Andi mengatakan ditolaknya gugatan administrasi pendaftaran Partai Berkarya oleh Bawaslu pada Jumat (26/8) lalu telah membuat Berkarya akan menjadi penonton di 2024.
"Tentunya tidak ada paksaan bagi mereka untuk bertahan di Berkarya atau bergeser ke partai tertentu, tergantung kebutuhan dan keinginan masing-masing," pungkasnya.
Pengamat politik Universitas Muhammadiyah (Unismuh) Makassar, Andi Luhur Prianto mengatakan jalan sejarah elektoral Partai Berkarya berhenti di Pemilu 2024.
Dimana kata dia partai bentukan Tommy Soeharto ini menyerupai sejarah Partai Karya Peduli Bangsa (PKPB) yang didirikan Siti Hardijanti Hastuti Indra Rukmana atau dikenal Mbak Tutut dan Mantan Mendagri RI, Hartono.
Dirinya menyebutkan Partai Berkarya terlalu banyak menghabiskan energi dan sumberdaya organisasi pada konflik internal dan dualisme kepengurusan.

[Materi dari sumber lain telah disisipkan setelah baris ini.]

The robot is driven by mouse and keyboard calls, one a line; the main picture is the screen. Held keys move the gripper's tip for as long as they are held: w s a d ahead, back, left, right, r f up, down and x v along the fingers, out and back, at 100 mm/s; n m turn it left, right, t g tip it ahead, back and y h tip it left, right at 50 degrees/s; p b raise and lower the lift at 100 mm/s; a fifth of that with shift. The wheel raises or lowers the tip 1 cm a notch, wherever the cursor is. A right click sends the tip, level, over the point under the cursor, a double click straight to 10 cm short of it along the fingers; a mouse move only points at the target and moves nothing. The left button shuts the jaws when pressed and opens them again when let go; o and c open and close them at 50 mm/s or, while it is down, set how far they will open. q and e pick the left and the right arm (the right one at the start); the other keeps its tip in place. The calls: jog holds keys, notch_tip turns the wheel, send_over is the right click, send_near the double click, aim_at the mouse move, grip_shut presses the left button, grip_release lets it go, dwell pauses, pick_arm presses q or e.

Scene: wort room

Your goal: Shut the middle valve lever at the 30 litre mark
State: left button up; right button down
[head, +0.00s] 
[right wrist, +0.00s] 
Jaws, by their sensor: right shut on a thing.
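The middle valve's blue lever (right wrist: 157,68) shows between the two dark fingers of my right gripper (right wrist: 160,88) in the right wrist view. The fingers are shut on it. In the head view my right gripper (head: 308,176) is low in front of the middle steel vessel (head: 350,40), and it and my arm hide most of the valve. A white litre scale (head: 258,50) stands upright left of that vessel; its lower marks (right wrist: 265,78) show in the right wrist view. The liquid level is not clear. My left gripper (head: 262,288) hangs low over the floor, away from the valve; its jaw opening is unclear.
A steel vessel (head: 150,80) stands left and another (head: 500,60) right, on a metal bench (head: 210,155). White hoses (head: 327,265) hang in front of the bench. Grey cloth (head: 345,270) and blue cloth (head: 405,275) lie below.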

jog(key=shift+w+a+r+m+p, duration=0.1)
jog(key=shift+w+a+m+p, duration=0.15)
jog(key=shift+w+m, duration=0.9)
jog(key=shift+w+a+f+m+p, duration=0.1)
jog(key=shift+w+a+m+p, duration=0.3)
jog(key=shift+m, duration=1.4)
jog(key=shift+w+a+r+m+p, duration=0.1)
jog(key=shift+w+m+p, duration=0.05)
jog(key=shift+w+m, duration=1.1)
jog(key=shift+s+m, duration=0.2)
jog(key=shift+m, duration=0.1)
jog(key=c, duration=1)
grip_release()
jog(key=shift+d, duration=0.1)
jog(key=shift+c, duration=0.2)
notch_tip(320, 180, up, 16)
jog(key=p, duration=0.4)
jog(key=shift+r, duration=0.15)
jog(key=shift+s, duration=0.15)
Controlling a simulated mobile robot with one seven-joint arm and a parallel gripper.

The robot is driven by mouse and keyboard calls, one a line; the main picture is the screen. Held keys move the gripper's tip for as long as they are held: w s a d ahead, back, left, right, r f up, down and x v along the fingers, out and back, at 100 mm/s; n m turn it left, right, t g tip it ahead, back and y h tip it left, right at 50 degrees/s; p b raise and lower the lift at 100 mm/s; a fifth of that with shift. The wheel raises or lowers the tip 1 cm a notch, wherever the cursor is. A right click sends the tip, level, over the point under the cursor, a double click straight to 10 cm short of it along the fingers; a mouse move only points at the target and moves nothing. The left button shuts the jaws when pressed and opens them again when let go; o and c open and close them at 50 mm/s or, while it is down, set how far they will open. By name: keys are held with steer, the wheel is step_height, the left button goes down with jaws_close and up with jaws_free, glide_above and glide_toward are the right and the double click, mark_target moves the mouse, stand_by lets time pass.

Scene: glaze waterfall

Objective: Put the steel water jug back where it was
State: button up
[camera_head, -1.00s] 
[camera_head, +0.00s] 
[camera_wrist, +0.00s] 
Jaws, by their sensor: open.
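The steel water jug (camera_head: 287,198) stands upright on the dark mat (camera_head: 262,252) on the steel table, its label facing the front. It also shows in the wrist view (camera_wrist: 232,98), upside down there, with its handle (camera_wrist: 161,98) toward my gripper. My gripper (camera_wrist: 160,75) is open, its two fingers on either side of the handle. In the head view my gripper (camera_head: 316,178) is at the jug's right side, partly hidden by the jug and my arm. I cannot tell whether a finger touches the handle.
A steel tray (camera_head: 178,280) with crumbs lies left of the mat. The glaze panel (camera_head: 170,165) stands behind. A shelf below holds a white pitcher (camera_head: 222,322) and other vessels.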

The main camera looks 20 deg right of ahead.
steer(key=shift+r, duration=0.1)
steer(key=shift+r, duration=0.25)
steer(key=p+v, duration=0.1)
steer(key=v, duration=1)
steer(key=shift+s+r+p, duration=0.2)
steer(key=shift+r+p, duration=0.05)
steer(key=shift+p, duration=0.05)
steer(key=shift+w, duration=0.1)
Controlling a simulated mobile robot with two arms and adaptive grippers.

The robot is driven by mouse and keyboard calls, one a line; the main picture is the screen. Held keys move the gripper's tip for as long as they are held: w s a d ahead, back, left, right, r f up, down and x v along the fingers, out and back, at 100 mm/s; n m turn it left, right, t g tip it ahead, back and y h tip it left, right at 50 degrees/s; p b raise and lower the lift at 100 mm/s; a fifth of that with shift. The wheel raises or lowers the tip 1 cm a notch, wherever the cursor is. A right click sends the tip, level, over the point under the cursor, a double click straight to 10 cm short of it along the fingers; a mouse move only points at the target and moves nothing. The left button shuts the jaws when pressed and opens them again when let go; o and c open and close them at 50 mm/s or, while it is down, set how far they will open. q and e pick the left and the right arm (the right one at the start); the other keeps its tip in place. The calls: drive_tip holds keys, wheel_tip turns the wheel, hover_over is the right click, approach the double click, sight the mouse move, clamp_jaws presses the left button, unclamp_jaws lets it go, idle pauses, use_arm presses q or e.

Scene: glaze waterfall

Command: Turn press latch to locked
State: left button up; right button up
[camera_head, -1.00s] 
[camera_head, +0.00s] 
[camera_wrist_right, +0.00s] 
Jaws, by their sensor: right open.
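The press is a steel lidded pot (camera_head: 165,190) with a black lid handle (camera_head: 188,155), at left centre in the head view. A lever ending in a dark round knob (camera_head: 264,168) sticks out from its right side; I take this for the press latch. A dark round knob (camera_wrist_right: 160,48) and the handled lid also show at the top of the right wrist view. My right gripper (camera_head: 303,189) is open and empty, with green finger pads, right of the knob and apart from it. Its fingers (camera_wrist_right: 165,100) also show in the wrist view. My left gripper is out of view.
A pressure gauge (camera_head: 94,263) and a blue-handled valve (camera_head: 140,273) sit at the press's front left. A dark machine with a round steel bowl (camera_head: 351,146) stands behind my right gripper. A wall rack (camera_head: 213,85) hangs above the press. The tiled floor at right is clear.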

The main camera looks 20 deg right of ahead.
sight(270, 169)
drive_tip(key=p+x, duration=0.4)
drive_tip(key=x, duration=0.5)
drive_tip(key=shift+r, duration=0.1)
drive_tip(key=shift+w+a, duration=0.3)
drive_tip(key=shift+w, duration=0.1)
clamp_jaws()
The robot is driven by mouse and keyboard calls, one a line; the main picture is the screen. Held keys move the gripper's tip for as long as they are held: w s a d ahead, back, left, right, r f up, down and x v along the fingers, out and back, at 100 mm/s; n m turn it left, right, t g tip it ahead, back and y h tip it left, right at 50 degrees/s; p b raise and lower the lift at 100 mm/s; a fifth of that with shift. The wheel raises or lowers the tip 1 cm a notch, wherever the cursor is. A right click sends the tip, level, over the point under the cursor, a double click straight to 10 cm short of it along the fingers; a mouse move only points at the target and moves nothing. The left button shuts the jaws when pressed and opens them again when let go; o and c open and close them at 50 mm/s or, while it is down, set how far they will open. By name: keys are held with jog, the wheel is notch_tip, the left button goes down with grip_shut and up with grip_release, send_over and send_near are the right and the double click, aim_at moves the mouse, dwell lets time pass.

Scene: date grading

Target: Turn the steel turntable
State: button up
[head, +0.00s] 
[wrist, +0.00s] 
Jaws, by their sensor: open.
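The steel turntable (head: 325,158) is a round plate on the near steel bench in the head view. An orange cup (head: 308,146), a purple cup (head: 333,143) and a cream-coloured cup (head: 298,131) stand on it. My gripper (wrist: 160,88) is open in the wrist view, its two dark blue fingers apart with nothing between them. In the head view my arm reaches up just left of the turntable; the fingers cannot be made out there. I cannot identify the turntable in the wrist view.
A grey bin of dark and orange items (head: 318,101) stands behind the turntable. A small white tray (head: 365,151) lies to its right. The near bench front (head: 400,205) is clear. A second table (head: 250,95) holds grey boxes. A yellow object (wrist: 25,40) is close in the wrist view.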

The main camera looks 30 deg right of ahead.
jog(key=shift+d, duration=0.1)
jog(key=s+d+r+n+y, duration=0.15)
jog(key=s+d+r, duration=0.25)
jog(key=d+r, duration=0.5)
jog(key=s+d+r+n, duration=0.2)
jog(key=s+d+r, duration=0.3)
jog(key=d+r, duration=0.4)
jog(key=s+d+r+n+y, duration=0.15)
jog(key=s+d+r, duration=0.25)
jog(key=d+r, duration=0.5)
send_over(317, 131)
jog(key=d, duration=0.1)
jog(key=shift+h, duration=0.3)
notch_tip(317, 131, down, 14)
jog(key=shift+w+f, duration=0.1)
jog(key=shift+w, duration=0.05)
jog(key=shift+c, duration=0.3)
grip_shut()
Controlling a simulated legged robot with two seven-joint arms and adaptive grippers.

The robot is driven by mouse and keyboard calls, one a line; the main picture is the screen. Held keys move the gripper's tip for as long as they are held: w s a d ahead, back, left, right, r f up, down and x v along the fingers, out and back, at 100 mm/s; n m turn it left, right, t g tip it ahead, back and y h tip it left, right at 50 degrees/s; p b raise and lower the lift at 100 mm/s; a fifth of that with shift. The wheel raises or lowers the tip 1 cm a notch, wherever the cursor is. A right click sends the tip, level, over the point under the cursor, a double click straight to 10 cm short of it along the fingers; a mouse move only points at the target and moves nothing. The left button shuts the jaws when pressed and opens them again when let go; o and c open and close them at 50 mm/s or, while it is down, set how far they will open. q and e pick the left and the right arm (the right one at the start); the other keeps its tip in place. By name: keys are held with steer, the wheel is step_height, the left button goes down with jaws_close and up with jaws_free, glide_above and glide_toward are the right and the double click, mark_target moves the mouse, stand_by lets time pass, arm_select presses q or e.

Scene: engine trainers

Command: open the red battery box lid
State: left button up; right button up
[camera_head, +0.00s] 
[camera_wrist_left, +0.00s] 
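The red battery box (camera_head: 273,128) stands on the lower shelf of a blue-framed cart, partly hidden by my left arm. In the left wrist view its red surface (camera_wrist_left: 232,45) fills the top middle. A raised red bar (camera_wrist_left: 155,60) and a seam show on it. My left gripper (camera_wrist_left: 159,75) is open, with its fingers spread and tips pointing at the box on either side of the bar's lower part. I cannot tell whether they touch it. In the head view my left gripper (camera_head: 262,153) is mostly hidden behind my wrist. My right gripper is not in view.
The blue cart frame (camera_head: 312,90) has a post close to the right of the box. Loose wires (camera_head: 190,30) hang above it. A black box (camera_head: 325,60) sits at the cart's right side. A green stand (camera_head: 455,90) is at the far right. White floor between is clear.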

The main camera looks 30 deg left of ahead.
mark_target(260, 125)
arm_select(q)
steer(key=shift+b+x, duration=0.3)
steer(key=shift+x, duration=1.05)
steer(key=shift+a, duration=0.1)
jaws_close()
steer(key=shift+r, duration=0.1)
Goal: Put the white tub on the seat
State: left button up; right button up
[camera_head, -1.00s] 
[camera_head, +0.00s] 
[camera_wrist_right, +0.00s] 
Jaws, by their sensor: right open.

"Konsolidasi organisasi tidak berjalan sehat. Gejala kemunduran terlihat pasca Pemilu 2019. Para fungsionaris partai banyak yang mundur dan berdiaspora ke partai-partai lain. Terutama di tingkat kepengurusan wilayah dan cabang," ujarnya.
Untuk anggota legislatif di tingkat daerah, sebaiknya tidak usah reaktif pindah partai.
"Sebaiknya menimbang-nimbang kekuatan dan tingkat persaingan Dapil, termasuk persaingan internal partai yang akan dipilih. Penjajakan partai-partai potensial tetap perlu terus dilakukan. Tetapi masa penetapan DCS atau DCT merupakan momen yang paling tepat menentukan partai yang akan dikendarai di Pileg 2024 nanti," tutupnya. (Fahrul-Yadi)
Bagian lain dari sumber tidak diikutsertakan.